Saturday, September 29, 2012

Back to Flommen

It was our first morning back in Flommen after a combination of wind, rain and water-levels conspired against us over the last week or so. The morning was dominated by two species: Reed Buntings and Penduline Tits. We caught six Penduline Tits; four new, one Swedish control and one bird carrying a French ring*!
Swedish control

We ringed all four 'age/sex classes' this morning — 2+cy male (above), 2+cy female, 1cy male and 1cy female — and I'll put together some comparison photos with some notes on ageing and sexing when I have a bit of time.


*The reality is that this bird has probably been in Sweden for some time; it was carrying colour rings, which seem to be from a Swedish scheme, so it's been caught nearby at least once previously...

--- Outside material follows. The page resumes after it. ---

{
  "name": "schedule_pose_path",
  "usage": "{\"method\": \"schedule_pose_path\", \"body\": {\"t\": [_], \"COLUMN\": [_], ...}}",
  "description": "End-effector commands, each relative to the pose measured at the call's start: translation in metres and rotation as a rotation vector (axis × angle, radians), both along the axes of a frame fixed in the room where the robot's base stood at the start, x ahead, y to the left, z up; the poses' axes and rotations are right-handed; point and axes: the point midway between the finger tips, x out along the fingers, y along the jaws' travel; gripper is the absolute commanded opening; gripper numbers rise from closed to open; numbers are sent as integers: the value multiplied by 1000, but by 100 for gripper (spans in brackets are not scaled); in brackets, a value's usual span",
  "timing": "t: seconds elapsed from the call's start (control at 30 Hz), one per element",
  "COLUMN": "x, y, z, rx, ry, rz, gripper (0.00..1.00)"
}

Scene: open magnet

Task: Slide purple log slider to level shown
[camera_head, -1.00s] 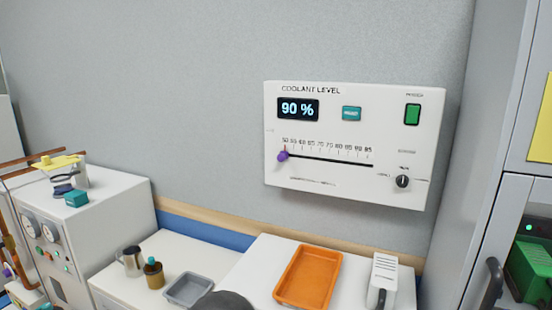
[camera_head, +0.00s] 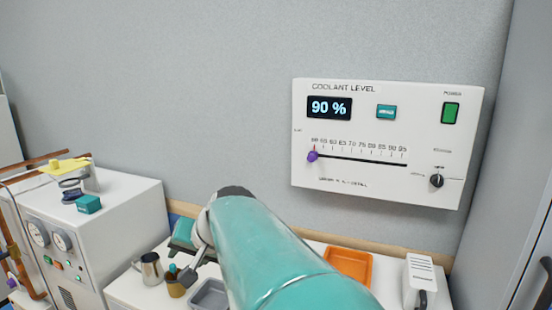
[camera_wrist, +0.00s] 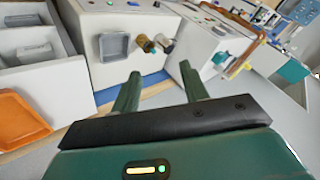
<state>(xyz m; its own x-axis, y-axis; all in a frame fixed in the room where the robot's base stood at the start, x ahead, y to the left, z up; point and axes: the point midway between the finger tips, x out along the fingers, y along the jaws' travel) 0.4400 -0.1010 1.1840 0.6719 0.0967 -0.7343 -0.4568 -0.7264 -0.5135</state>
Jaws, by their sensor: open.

I flushed at least three Jack Snipe whilst walking the rounds this morning (perhaps as many as six, depending if they were coming back to the same spot after they'd been flushed or not), but the only snipe we managed to catch was this 1cy (female — sexed using the length of the outermost tail feather) Common Snipe in one of the walk-in traps.

Again, I have plenty of photos of this bird that I'll put online with a few comments when it's not so late in the day.

Arriving special delivery by courier from that lighthouse (er, that'll be me on a bike then), this 1cy Wryneck:

The bird showed a very obvious moult limit in the tail, visible on the resting bird above as well as in the photo below. It has moulted the outer three feathers; the central two pairs are juvenile.

I was under the impression that Wrynecks had only ten tail feathers; indeed, there are only five pairs of obvious tail feathers visible in the photo above. However, checking BWP, I've discovered that they do in fact show the more expected twelve tail feathers with R6 “strongly reduced, a tiny feather hidden at base of R5” — I wonder if that's what we can see on the bird's left side in the photo above. Something to take a closer look at next time I'm handling a Wryneck!

Perhaps even better than the Wryneck, for me at least: this 1cy Nuthatch.

A ‘domaniewski’ type bird... if you're into naming every arbitrary point on a cline; somewhere between caesia and europaea if you're not!

Ageing the bird is easy and, with a bit of squinting, is even possible in the photo above; the bird has retained a number of juvenile median coverts as well as all of its juvenile greater coverts (which, being a greyer blue than the moulted lesser coverts, inner median coverts and mantle/scapular feathers, form a slight contrast in colour):

A 1cy (female?) Pallid Harrier was hunting over the Flommen reed bed with what was probably a second individual (maybe a male this time) over the observatory when I went back for something to ear.